→ INSTRUCTION
Retype the records below word for word and omit any image.

→ RAW DATA
——

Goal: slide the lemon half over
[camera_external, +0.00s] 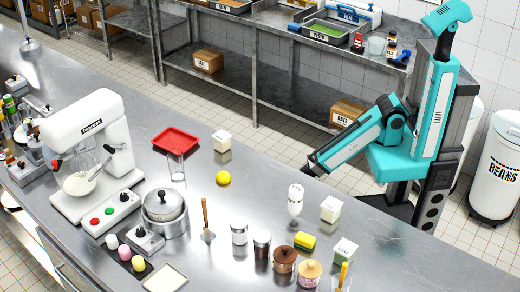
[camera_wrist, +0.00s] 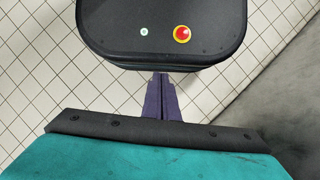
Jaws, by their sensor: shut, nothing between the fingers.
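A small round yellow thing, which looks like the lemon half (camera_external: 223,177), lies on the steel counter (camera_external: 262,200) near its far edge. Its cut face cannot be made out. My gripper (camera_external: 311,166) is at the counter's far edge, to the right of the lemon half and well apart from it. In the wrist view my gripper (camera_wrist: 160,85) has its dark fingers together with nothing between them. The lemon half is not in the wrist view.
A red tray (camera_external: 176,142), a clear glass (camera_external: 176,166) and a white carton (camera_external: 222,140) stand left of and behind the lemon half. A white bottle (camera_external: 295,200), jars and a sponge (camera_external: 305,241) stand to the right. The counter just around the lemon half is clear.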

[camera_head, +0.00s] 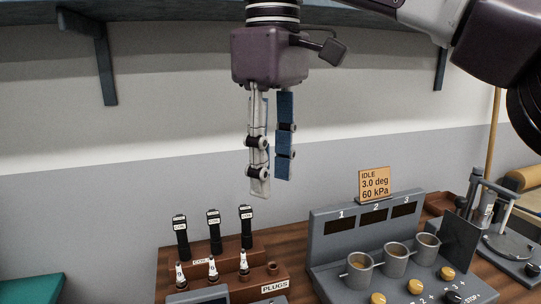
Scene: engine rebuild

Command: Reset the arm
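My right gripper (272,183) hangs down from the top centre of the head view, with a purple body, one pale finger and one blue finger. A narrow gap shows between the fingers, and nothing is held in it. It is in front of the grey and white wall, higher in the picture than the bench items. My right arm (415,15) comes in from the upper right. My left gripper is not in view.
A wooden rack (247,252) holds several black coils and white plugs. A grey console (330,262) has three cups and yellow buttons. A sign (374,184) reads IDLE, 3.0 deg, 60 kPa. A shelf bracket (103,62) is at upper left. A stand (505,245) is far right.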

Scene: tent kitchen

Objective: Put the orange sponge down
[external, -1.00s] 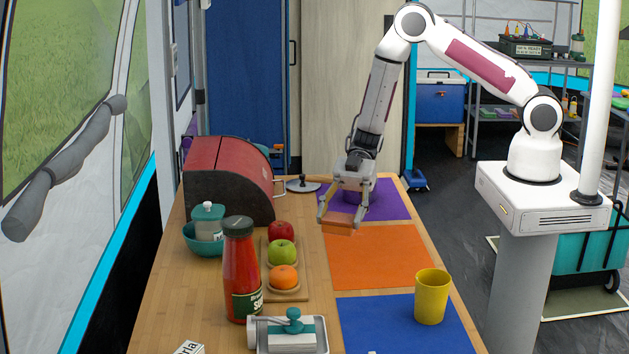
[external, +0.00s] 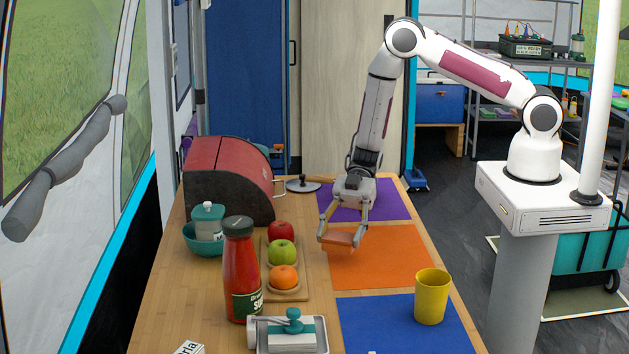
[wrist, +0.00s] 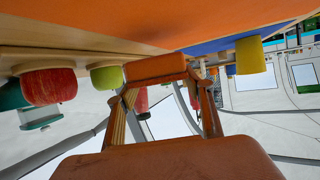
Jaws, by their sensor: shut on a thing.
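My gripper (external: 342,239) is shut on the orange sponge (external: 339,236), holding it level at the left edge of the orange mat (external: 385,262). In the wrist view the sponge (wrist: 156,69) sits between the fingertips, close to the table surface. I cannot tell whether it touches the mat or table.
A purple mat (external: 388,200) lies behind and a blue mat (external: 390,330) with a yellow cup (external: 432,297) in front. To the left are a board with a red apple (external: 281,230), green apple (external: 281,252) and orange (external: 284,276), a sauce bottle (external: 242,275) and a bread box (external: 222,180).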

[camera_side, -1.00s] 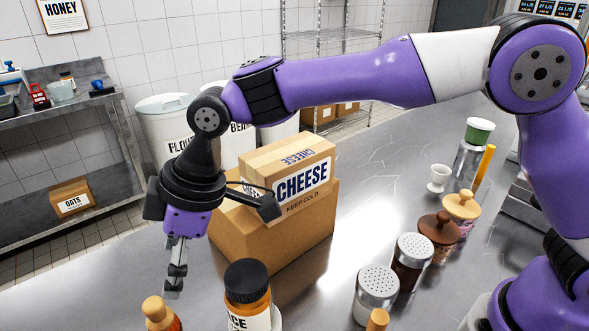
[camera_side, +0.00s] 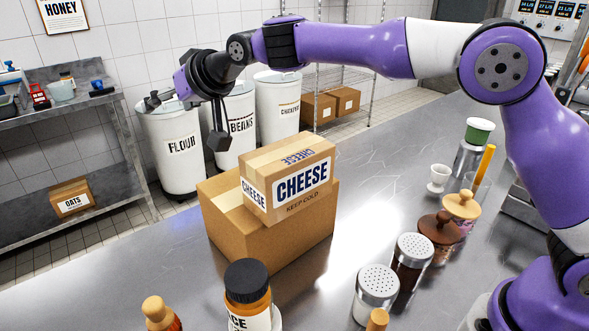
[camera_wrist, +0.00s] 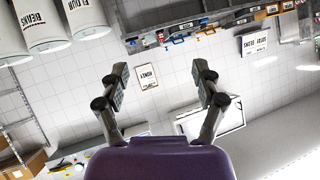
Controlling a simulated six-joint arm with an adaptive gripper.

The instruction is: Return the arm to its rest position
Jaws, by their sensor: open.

——

→ RESULT OF THIS EXERCISE
Goal: slide the lemon half over
[camera_external, +0.00s] 
[camera_wrist, +0.00s] 
Jaws, by their sensor: shut, nothing between the fingers.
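A small round yellow thing, which looks like the lemon half (camera_external: 223,177), lies on the steel counter (camera_external: 262,200) near its far edge. Its cut face cannot be made out. My gripper (camera_external: 311,166) is at the counter's far edge, to the right of the lemon half and well apart from it. In the wrist view my gripper (camera_wrist: 160,85) has its dark fingers together with nothing between them. The lemon half is not in the wrist view.
A red tray (camera_external: 176,142), a clear glass (camera_external: 176,166) and a white carton (camera_external: 222,140) stand left of and behind the lemon half. A white bottle (camera_external: 295,200), jars and a sponge (camera_external: 305,241) stand to the right. The counter just around the lemon half is clear.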

[camera_head, +0.00s] 
Scene: engine rebuild

Command: Reset the arm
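My right gripper (272,183) hangs down from the top centre of the head view, with a purple body, one pale finger and one blue finger. A narrow gap shows between the fingers, and nothing is held in it. It is in front of the grey and white wall, higher in the picture than the bench items. My right arm (415,15) comes in from the upper right. My left gripper is not in view.
A wooden rack (247,252) holds several black coils and white plugs. A grey console (330,262) has three cups and yellow buttons. A sign (374,184) reads IDLE, 3.0 deg, 60 kPa. A shelf bracket (103,62) is at upper left. A stand (505,245) is far right.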

Scene: tent kitchen

Objective: Put the orange sponge down
[external, -1.00s] 
[external, +0.00s] 
[wrist, +0.00s] 
Jaws, by their sensor: shut on a thing.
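My gripper (external: 342,239) is shut on the orange sponge (external: 339,236), holding it level at the left edge of the orange mat (external: 385,262). In the wrist view the sponge (wrist: 156,69) sits between the fingertips, close to the table surface. I cannot tell whether it touches the mat or table.
A purple mat (external: 388,200) lies behind and a blue mat (external: 390,330) with a yellow cup (external: 432,297) in front. To the left are a board with a red apple (external: 281,230), green apple (external: 281,252) and orange (external: 284,276), a sauce bottle (external: 242,275) and a bread box (external: 222,180).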

[camera_side, -1.00s] 
[camera_side, +0.00s] 
[camera_wrist, +0.00s] 
Controlling a simulated six-joint arm with an adaptive gripper.

The instruction is: Return the arm to its rest position
Jaws, by their sensor: open.

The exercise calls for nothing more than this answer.